[Robot trajectory data]

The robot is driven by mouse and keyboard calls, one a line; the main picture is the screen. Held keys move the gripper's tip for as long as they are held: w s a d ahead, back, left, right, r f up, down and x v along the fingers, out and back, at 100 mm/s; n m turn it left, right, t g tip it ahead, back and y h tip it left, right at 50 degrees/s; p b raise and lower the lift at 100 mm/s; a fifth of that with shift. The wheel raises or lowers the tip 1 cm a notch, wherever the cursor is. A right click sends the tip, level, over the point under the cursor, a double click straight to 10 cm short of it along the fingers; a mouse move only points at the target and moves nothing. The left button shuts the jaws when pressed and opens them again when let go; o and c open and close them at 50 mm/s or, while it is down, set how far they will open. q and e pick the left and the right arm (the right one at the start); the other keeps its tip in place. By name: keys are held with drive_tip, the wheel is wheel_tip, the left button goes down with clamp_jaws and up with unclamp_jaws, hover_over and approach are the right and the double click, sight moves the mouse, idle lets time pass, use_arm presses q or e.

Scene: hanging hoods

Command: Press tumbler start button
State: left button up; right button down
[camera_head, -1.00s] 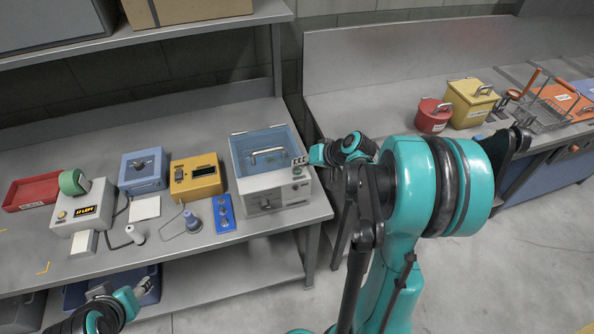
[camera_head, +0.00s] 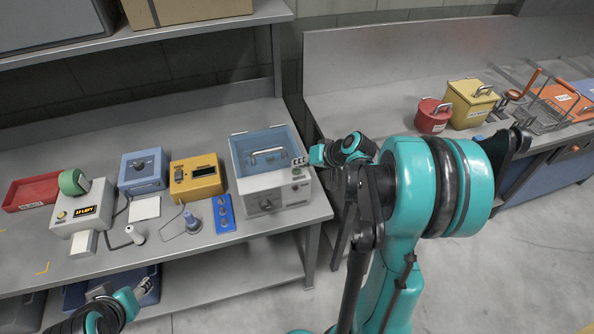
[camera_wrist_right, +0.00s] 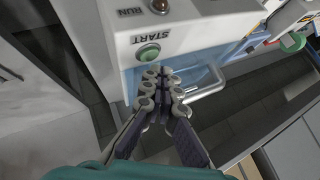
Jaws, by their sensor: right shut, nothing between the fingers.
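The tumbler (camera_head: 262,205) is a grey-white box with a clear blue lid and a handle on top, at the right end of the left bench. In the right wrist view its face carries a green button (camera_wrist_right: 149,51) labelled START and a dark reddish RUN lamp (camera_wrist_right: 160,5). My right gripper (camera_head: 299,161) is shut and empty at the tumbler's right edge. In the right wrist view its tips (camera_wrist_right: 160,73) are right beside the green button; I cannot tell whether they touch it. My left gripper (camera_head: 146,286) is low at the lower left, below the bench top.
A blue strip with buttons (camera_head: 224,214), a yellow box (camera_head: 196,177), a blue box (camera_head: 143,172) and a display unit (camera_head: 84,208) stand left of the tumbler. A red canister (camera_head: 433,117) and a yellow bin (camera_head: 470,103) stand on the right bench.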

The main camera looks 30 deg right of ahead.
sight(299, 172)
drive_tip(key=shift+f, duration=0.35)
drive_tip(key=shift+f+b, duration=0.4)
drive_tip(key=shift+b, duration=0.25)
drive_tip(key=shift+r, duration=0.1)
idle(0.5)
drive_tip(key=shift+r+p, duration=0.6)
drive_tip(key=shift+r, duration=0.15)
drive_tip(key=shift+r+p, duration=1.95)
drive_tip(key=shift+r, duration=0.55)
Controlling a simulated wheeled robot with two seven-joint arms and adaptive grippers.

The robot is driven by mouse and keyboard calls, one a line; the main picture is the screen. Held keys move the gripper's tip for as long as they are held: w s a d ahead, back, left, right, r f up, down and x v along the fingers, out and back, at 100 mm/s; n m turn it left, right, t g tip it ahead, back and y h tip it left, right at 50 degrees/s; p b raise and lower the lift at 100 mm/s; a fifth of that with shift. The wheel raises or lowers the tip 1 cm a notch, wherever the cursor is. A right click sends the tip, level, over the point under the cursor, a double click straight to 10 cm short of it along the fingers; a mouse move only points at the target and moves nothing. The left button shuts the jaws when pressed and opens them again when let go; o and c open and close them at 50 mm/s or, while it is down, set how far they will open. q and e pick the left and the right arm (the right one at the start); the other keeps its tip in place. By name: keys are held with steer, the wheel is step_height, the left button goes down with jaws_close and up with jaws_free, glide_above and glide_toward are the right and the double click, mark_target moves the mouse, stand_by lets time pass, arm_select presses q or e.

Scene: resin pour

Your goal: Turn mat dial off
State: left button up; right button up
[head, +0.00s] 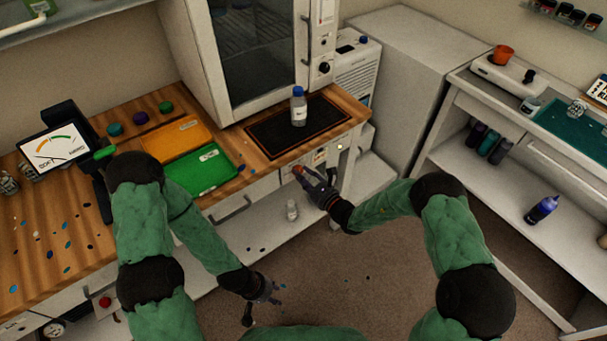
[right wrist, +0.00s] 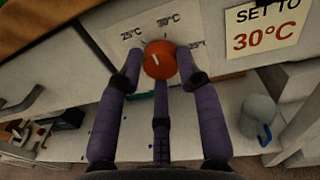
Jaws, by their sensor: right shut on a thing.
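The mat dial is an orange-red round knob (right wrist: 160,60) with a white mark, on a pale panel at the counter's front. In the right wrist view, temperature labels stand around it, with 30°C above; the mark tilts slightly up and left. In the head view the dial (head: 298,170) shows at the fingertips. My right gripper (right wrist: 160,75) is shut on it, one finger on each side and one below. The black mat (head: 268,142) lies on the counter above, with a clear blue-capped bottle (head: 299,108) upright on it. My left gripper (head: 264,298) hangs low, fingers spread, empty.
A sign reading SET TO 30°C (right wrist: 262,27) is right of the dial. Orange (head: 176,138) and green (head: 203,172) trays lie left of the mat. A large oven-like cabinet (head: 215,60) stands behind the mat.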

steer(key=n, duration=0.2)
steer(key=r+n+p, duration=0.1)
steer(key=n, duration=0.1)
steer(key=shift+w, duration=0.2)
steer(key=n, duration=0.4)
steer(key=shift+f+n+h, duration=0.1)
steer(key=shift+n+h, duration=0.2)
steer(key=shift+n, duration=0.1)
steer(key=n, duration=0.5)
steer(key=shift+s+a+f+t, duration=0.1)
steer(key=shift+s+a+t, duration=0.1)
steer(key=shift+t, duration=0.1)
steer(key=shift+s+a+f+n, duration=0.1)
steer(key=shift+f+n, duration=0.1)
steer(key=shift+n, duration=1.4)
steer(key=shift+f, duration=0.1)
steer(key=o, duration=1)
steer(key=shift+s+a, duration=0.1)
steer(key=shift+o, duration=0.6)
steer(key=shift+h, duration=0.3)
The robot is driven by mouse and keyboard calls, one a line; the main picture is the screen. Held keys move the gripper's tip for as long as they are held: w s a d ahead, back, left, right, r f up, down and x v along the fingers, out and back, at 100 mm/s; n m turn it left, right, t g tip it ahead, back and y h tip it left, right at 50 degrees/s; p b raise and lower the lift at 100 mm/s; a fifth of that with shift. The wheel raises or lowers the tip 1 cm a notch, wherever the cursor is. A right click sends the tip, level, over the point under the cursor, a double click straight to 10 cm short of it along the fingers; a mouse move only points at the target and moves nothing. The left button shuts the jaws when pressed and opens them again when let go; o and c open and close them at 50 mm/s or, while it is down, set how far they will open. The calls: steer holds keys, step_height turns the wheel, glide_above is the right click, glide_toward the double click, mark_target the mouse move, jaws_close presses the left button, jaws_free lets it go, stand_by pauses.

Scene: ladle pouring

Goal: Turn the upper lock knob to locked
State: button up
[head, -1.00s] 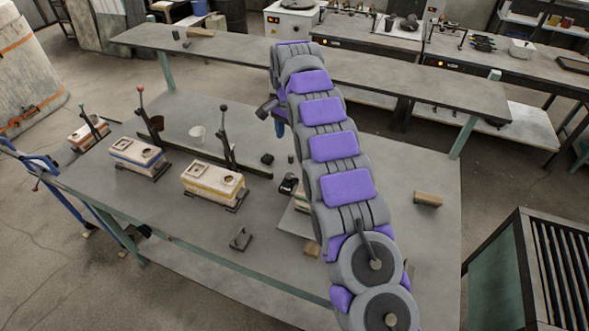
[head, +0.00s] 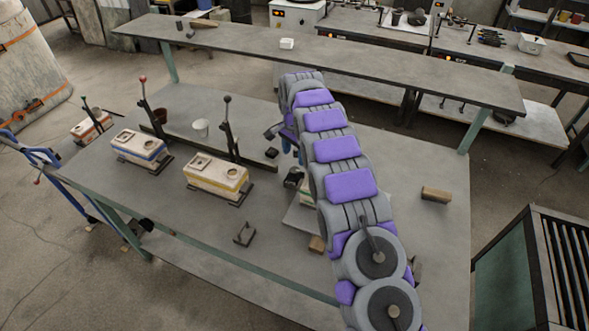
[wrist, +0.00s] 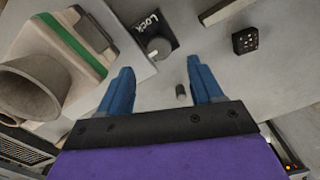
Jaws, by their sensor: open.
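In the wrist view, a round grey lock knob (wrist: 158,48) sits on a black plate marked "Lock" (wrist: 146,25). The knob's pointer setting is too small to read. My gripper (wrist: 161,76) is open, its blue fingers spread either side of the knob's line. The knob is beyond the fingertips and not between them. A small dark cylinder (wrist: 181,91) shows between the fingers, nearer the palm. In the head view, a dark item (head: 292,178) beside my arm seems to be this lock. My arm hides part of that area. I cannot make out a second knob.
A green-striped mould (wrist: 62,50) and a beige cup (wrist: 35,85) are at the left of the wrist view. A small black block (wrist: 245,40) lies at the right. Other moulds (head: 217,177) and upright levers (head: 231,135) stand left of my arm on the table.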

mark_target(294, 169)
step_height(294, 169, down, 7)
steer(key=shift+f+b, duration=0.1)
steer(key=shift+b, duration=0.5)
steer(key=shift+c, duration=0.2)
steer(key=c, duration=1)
* * *
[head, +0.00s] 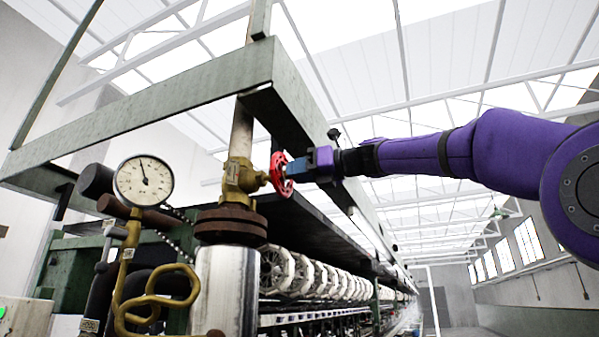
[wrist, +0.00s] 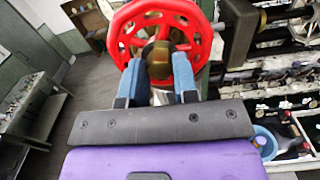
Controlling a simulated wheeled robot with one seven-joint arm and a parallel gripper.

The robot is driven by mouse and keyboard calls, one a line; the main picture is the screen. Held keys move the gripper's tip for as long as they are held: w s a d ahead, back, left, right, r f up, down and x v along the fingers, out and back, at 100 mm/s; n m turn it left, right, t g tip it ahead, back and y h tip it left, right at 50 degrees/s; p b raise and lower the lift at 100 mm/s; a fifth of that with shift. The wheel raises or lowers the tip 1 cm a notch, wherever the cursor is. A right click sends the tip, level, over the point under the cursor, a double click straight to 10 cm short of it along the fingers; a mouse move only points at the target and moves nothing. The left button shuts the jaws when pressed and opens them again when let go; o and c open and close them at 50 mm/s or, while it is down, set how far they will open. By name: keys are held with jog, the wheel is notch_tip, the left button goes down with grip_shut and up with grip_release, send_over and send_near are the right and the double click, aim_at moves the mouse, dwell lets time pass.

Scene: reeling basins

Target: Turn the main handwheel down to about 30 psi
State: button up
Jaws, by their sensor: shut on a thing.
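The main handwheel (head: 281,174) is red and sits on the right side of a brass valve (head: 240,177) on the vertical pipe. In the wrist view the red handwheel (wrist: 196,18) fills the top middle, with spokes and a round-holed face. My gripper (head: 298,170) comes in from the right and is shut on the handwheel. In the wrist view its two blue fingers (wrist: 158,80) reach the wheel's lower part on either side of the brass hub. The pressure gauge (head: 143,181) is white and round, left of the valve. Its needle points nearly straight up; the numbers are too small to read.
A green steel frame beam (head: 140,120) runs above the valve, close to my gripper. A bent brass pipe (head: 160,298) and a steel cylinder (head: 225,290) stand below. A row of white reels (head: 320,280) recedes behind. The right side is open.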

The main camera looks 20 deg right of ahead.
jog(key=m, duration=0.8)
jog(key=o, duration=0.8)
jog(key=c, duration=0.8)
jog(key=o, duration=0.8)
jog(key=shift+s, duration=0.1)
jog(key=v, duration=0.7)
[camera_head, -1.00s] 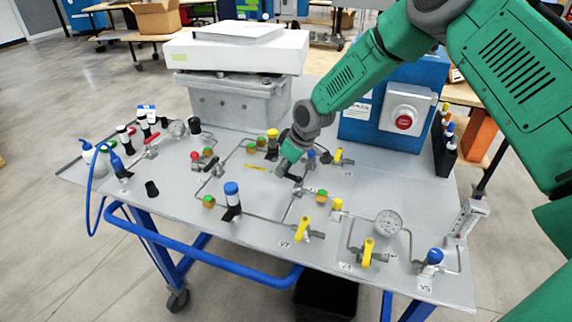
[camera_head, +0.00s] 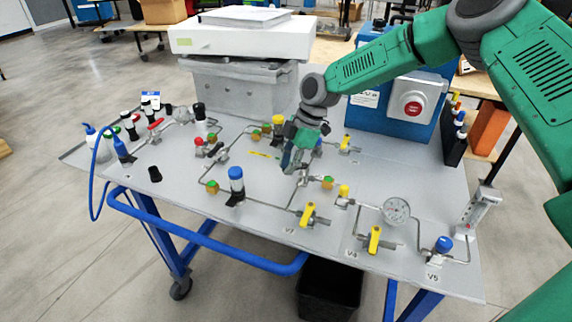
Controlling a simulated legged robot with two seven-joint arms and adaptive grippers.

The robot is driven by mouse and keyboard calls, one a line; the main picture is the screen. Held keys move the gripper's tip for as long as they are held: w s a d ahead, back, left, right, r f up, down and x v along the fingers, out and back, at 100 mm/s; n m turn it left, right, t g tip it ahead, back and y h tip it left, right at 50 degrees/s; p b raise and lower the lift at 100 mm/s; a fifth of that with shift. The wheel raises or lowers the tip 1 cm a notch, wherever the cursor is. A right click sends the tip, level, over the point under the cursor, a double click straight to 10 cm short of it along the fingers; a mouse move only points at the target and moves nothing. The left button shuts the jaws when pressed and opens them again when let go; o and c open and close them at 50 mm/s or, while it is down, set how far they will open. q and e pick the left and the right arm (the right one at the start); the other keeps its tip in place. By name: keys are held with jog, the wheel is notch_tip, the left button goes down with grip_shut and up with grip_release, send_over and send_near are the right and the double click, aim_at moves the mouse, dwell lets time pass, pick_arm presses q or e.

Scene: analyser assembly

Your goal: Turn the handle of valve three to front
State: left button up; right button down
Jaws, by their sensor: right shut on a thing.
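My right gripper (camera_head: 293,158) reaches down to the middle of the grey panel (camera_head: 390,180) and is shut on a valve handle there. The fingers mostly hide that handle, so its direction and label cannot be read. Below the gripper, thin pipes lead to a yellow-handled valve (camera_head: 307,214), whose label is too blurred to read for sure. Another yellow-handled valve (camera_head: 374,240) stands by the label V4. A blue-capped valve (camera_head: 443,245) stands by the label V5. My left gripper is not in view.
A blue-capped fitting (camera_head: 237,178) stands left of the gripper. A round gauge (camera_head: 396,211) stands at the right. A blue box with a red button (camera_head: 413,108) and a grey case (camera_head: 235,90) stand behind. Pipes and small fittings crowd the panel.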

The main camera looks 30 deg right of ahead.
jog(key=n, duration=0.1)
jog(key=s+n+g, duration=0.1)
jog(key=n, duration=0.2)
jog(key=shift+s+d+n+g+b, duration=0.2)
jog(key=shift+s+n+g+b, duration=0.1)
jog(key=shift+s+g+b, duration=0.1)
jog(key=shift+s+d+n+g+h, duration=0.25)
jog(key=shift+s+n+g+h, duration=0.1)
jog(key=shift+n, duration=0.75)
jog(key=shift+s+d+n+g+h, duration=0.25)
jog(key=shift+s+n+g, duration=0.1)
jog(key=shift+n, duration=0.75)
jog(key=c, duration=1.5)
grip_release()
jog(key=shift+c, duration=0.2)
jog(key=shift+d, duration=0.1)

» Given problem: Search the data for the string "grippers". List each line that has it.

» Written answer:
Controlling a simulated wheeled robot with two seven-joint arms and adaptive grippers.
Controlling a simulated legged robot with two seven-joint arms and adaptive grippers.

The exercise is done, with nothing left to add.